I have a vector graphics that's quite strange: when I open the file in Illustrator, every single element (line, surface) is enclosed in a frame. Also, there is a part that is not visible but it's still there. The problem is that the file is huge, and I was wondering if there is a way to reduce its size, for example, but just keeping only the visible parts. But selecting only the visible parts is a journey in itself, so any advice is greatly appreciated. This is a screenshot of the file: enter image description here

  • It is not strange, it is typical. This is how the 3D graphics accelerator works. it slaps triangles on top of eachother. For transparency reasons you often need to depth sort the triangles so you in fact have something you can just dump in a vector file. Not optimal but works. Also some primitives consist of a square of color / bitmap and then a clipping mask, very common. Also this is the way illustrator handles some primitives it can not internally use.
    – joojaa
    Jun 13, 2017 at 13:20
  • On a copy of the file... Select all -- Click the Merge button on the Pathfinder Panel. What's that do?
    – Scott
    Jun 13, 2017 at 15:15

2 Answers 2


You only have one problem although you described two. Your first observation, "every single element is enclosed in a frame" is not a concern for file size. If what you are calling a "frame" is really a "mask", then these masks are also vector and hardly contribute to the file size.

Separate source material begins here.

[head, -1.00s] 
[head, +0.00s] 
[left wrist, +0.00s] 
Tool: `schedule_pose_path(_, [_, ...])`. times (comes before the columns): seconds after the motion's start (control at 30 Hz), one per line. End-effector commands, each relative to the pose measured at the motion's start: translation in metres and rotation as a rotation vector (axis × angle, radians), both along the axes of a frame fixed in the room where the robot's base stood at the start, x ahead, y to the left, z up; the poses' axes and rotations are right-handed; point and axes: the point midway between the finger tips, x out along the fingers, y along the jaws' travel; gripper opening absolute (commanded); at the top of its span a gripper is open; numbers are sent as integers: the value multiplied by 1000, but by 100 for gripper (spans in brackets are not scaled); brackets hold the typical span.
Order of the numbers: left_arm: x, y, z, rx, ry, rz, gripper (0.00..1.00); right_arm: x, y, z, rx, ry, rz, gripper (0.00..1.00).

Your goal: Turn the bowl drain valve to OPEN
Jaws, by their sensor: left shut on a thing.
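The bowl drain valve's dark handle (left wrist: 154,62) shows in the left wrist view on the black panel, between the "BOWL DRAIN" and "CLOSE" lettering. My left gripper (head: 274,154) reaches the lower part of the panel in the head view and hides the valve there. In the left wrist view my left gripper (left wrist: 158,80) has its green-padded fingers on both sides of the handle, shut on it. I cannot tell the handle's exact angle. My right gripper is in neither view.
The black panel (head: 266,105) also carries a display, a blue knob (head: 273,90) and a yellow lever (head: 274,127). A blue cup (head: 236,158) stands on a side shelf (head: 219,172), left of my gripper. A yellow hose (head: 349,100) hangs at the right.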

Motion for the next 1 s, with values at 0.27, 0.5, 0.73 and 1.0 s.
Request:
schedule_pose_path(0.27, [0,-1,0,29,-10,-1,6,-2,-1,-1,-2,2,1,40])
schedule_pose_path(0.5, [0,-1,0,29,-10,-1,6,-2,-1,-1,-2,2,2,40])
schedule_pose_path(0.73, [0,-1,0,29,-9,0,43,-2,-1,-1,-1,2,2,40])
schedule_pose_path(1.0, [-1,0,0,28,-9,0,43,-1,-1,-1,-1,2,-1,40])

There is hope to reduce file size in your second problem, "there is a part that is not visible but it's still there." This sounds like your file contains many, many masks. There are two ways you can delete unwanted masks and their elements. Or do a combination of these two:

  1. Use the Layers Palette and start opening layers embedded inside layers. After digging deep in the layers, you will find each Mask is a parent layer. Delete these unwanted layers (Masks) by selecting the Trash Can icon at the bottom of the palette.
  2. My favorite trick when deleting unwanted Masked Items is to use the Direct Select Tool (A) - also called the Open Arrow Tool. *You have to use the Direct Select Tool, not just the Select Tool. If you can see all the unwanted masks in Outline Mode, then (with the Open Arrow Tool selected) click and drag a large area to grab any part of the unwanted masked lines. Now that you have some of the unwanted lines selected, you can hit the delete key.

A bonus trick if using solution 2, after selecting part of the unwanted lines with the Open Arrow Tool, do these steps in order 1) Copy, 2) Paste, 3)Undo, and 4)Delete. Pretty cool, eh? The Undo step will go back to select your partial selection AS WELL AS select all the lines that are associated with that mask. This removes many unnecessary clicking and dragging.

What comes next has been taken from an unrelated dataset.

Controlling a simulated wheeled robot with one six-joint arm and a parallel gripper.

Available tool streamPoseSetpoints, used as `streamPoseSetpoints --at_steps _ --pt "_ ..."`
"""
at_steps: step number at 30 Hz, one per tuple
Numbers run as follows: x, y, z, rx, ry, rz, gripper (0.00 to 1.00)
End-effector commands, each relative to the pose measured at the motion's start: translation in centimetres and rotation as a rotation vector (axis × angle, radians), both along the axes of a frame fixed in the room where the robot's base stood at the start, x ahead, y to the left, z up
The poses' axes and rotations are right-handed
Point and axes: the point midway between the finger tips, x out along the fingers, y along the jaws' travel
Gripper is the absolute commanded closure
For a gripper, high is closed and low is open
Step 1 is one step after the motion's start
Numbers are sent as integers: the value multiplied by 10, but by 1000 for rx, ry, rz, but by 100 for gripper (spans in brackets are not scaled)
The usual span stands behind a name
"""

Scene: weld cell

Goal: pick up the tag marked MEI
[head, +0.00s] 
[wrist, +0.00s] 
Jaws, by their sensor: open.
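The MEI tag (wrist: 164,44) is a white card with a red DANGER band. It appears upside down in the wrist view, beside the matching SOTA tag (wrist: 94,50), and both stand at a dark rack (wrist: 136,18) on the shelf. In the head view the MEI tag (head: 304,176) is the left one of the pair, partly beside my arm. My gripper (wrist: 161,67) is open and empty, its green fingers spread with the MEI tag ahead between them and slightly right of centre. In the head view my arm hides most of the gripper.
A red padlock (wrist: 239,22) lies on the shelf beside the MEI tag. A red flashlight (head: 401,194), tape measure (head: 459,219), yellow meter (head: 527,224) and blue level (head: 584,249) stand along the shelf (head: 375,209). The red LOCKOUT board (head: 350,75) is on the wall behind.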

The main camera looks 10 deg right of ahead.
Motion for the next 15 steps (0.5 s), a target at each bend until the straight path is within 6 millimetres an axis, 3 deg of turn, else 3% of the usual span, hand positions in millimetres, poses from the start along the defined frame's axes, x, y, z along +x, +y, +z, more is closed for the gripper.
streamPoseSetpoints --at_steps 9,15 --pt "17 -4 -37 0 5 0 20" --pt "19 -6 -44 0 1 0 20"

  • I'm lost in solution 2. If I use the Direct Select Tool and I select anything, I'm still selecting masks. For some reason, regardless of the type of object, all masks have the same size.
    – aaragon
    Jun 13, 2017 at 13:08
  • Solution 2 refers to "parts that are not visible" and I was assuming they are not on top of (or behind) the visible parts that you wish to keep. If there are a lot of masks and elements that are "around" the desired object, then this is a way to trim the fat (sort of speak).
    – jhurley
    Jun 13, 2017 at 13:44
  • 1
    @jhurley because Preview killed the vector data and reduced things to embedded raster data. Not good. Preview is really a horrible application to ever save anything with, especially vector graphics. Use it to "preview" a file, but never "save" with it.
    – Scott
    Jun 13, 2017 at 15:14

Depending on how this file was generated and how it was saved, there is a possibility that those 'frames' that you are seeing are actually lots of little embedded image files. One for each triangle. While they look like polygons with a grey fill, they may in fact be polygons with a flat, grey image pasted inside (or masked by) them. This would potentially explain the large file size.

There are a couple of ways to find (if they are there) and get rid of these embedded images:

  • Open up the links palette. If my theory is right then you will have a long list of embedded image files in there. You can then select them all in the links palette and use the 'go to link' button at the bottom to select them and then delete them
  • Use the Direct Selection (white arrow) tool to select the shape only. Click on any one of the lines making up the polygons, then go to Select > Same > Fill and stroke. Next, go to Select > Inverse and hit delete. Everything that is not a line should get killed.

In either case you will then have to replace the colour of the polygons with actual fill colours if you want to restore the appearance, but your new file will be considerably smaller.

  • The links palette is empty. I started deleting frame by frame starting from the top, and indeed it seems that one of the frames contained, for example, an raster image of the right side of the cube. Any other ideas on how I can improve this?
    – aaragon
    Jun 13, 2017 at 13:35
  • Actually, something very strange happened now. I opened the file with Preview (Mac) and save it as a different file. The file reduced size from 2.8Mb to 958Kb. Then I opened in Illustrator and the links palette is now full!
    – aaragon
    Jun 13, 2017 at 13:41
  • That file sounds like it's a bit of a mess! The second of my two methods above should still work for you (I think!). It will get rid of anything that's not an outline, regardless of what those other objects may be.